San Mateo abandons offramp plan 

While residents are breathing a sigh of relief after learning this week that their homes will not be demolished to make way for a new offramp, city officials are still looking for other ways to make two dangerous intersections safer.

High accident rates at the Poplar Avenue exit prompted officials in San Mateo and Burlingame in 2006 to explore the possibility of closing the southbound exit from U.S. Highway 101 and adding a southbound exit at Peninsula Avenue. However, doing so would have required taking anywhere from 15 to 40 homes by eminent domain — a prospect that has simply proved too costly, according to study results announced this week.

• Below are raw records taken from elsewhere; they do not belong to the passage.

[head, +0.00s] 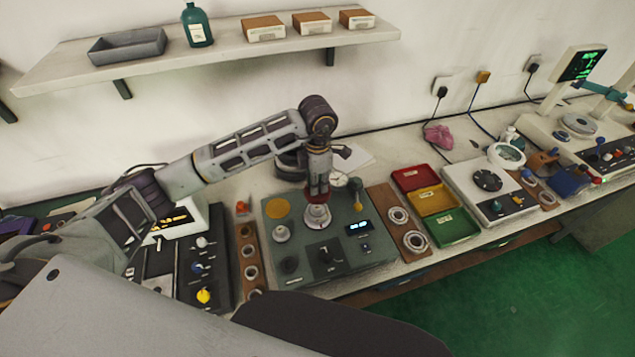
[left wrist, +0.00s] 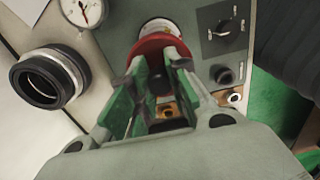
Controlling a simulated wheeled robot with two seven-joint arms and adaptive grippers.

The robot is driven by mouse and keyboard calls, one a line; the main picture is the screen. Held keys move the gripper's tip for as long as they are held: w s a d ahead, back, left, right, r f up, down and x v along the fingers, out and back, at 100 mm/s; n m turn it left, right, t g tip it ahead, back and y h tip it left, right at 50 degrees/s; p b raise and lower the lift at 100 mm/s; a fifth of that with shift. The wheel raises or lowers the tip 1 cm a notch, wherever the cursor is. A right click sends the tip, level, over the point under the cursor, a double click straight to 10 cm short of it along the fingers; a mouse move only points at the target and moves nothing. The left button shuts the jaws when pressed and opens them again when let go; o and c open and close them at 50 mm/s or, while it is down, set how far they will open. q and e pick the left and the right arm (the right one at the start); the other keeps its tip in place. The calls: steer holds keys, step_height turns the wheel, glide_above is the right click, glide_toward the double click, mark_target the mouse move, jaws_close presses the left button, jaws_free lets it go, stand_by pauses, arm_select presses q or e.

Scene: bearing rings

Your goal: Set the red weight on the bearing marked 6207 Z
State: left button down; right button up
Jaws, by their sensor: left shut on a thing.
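My left gripper (head: 318,184) points down over the middle of the grey-green test unit (head: 345,245). It is shut on the red weight (head: 310,198), which also shows between the fingers in the left wrist view (left wrist: 148,46). The weight is right over a pale metal round piece (head: 317,215) on the unit; I cannot tell whether they touch. Two bearing rings (head: 398,215) lie on a brown board right of the unit. More rings (head: 249,251) sit on a board to its left. No marking 6207 Z is readable. My right gripper is not in view.
A black-and-silver ring stack (left wrist: 48,78) and a dial gauge (left wrist: 84,10) stand close to the gripper. Red, yellow and green bins (head: 455,229) stand to the right. A wall shelf (head: 220,60) hangs above. Bench space behind the unit is partly hidden by my arm.

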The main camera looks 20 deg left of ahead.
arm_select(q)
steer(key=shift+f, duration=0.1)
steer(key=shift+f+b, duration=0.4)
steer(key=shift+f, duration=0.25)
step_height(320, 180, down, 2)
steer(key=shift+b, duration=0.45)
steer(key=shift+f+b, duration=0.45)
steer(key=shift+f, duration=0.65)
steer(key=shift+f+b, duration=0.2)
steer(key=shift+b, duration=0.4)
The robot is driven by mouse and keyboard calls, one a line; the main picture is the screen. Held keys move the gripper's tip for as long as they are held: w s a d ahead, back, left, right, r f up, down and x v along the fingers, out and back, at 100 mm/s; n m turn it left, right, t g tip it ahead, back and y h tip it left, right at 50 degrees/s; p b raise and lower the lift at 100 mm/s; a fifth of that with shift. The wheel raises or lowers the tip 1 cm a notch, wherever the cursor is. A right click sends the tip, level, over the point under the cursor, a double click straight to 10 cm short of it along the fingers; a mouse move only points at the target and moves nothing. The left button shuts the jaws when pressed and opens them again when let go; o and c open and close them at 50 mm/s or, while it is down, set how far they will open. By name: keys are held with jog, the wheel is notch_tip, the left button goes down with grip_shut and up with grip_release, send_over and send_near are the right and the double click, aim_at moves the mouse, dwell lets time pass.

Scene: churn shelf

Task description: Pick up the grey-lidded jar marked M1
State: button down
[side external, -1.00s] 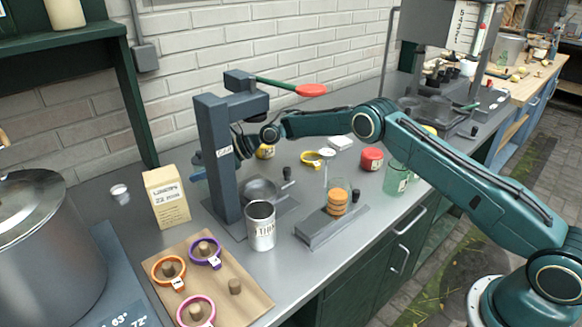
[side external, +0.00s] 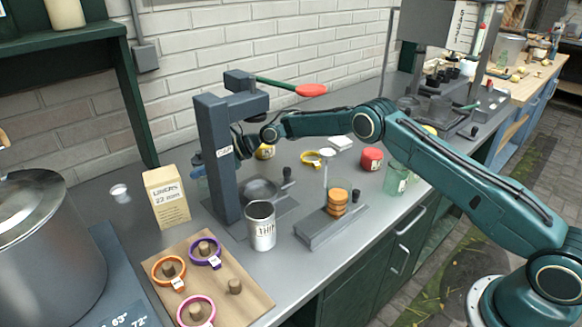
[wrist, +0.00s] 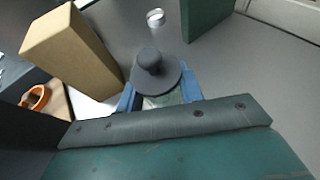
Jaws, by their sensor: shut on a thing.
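A clear glass jar with a dark grey knobbed lid (wrist: 158,74) sits between the two blue fingers of my gripper (wrist: 161,93) in the wrist view. The fingers are shut on its sides, below the lid. No M1 mark is readable from here. In the side view my gripper (side external: 200,172) is mostly hidden behind the grey press column; only a bit of blue shows at its left edge. Whether the jar's base touches the counter cannot be told.
The tall grey press (side external: 222,165) stands close in front of my gripper. A cardboard carton (side external: 167,198) stands to its left, also in the wrist view (wrist: 72,52). A small clear jar (side external: 119,192) is further left. A metal can (side external: 261,228) and a ring board are nearer.

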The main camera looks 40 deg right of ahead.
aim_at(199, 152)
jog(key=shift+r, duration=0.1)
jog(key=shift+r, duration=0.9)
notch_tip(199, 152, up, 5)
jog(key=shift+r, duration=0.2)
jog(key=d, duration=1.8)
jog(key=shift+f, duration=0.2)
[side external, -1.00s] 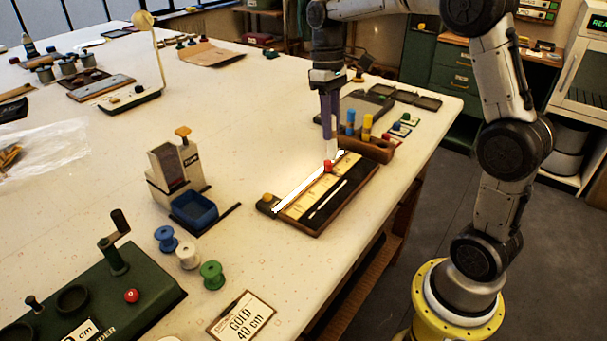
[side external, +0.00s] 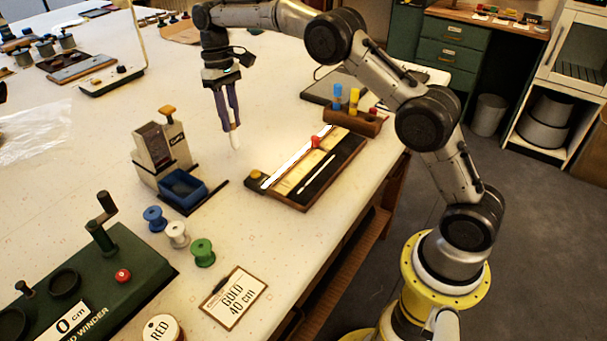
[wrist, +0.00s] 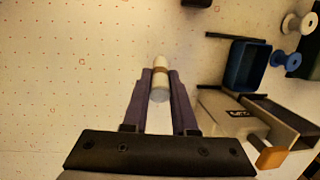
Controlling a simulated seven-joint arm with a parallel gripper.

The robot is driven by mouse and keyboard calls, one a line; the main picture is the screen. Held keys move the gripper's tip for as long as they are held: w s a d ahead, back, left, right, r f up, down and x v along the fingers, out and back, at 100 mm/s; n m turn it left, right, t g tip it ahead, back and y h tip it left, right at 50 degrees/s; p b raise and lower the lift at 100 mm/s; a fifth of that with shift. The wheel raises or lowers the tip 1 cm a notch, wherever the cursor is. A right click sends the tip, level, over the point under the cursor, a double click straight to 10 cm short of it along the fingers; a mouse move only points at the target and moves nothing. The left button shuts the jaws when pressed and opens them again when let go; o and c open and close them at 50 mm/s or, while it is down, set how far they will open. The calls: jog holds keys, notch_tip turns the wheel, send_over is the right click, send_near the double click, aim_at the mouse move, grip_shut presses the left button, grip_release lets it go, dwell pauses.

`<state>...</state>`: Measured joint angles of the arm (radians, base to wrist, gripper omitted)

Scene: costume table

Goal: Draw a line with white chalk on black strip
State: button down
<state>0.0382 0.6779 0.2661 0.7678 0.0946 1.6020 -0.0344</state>
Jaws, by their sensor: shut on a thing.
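My gripper (side external: 232,122) is shut on a white chalk stick (side external: 235,140), which points down over the table to the left of the measuring board (side external: 308,205). In the wrist view the chalk (wrist: 160,80) sits between the two purple fingers (wrist: 160,88) and has a tan band. The board has a black strip (side external: 338,164) along its right side, with a short thin white mark or stick (side external: 317,174) on it; I cannot tell which. A pale ruled strip lies beside it, and a bright white line runs along the left edge. The chalk is apart from the board.
A blue-binned dispenser (side external: 165,160) stands left of the gripper. Several spools (side external: 178,234) and a green winder (side external: 90,270) are in front of it. A wooden holder with coloured pegs (side external: 352,120) stands behind the board. The white table around the chalk is clear.

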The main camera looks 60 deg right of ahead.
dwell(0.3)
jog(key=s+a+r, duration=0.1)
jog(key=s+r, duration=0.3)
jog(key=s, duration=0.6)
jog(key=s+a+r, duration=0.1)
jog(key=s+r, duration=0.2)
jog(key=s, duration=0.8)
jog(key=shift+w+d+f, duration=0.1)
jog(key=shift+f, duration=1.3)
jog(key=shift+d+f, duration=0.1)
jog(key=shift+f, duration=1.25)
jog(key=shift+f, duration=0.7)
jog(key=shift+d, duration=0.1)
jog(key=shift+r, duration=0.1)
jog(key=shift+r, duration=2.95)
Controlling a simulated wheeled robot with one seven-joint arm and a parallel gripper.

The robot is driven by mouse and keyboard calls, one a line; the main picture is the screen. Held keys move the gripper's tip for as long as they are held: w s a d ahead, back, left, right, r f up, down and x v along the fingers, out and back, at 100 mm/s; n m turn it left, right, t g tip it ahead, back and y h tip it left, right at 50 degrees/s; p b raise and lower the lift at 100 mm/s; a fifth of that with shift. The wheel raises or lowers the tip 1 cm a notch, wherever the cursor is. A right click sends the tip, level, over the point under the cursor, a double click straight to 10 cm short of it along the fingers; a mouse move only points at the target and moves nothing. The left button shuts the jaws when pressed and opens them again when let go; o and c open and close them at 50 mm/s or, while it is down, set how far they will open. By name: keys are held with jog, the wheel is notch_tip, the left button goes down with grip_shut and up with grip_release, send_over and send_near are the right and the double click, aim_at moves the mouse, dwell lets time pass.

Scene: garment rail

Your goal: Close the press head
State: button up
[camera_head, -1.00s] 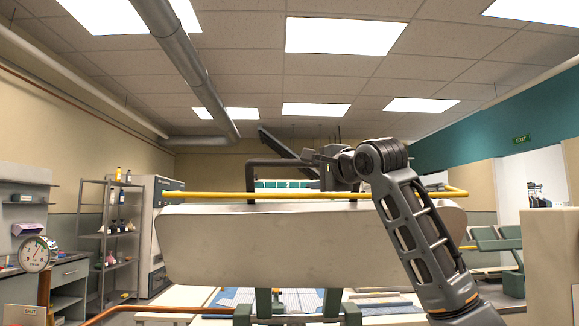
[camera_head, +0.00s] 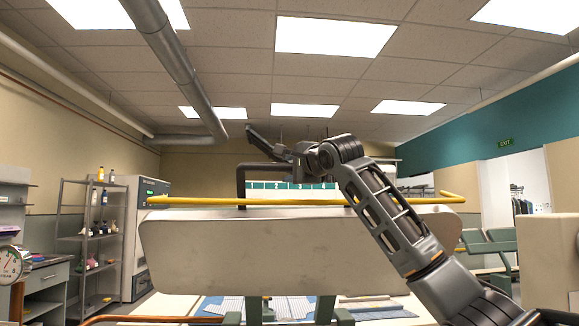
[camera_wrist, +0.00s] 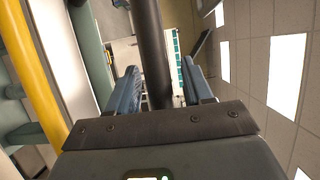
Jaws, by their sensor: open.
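The press head (camera_head: 300,250) is a broad pale padded board, raised and facing me in the head view. A yellow rail (camera_head: 300,201) runs along its top edge. A black bent handle (camera_head: 241,182) rises behind the rail. My gripper reaches in from the right, over the rail, to the handle's top. In the wrist view my gripper (camera_wrist: 157,72) is open, and the dark handle bar (camera_wrist: 152,40) runs between its two blue-grey fingers. Whether either finger touches the bar I cannot tell. The yellow rail (camera_wrist: 30,80) also shows at the left there.
Below the head is a blue patterned surface (camera_head: 215,308). A shelf rack (camera_head: 90,240) and a grey cabinet (camera_head: 135,235) stand at the left. A beige panel (camera_head: 548,255) stands close at the right, with green equipment (camera_head: 487,242) behind it.

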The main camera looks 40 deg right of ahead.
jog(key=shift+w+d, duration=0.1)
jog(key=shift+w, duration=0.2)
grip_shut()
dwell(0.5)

"We’re thrilled, absolutely thrilled," said Burlingame resident Cheryl Bower, whose home was in the path of the proposed ramps.

The study did not pinpoint exactly how many homes would be taken through eminent domain, nor exactly how much money it would have cost to acquire them,according to San Mateo Public Works Director Larry Patterson.

"I’m relieved we won’t be looking at the kind of expense we would have been looking at if we were buying all those homes," Burlingame City Manager Jim Nantell said. "To condemn all those homes, that’s not going to compete well for state funding."

Now, however, officials must return to the drawing board and look at other ways to make Poplar Avenue safer, such as closing it to cross traffic at North Amphlett Boulevard and at Idaho Street. Accidents occurred at five times the expected rate at Poplar and Amphlett, and more than 10 times the expected rate at Poplar and Idaho, Patterson said.

However, Bower and others, such as Harold Mindell, who owns a 76-unit apartment on Amphlett near Poplar, maintain those intersections aren’t any less safe than others near the freeway.

Between 1996 and 2006, the Peninsula Avenue offramps saw 34 accidents while the Poplar Avenue offramps saw 28, according to the California Highway Patrol. The Peninsula Avenue interchange will receive a new pedestrian and bicycle overpass as part of the plan to add Highway 101 auxiliary lanes between Millbrae Avenue and Third Avenue.

"Our new focus is making sure that pedestrians and bicyclists have safe use of the new overpass. There’s going to be four lanes of traffic there and we still aren’t clear on how it can be used safely," Bower said.

Residents are organizing a town hall meeting to discuss future proposals for Poplar Avenue on March 10 at 10 a.m. at the Burlingame Recreation Center, 850 Burlingame Ave.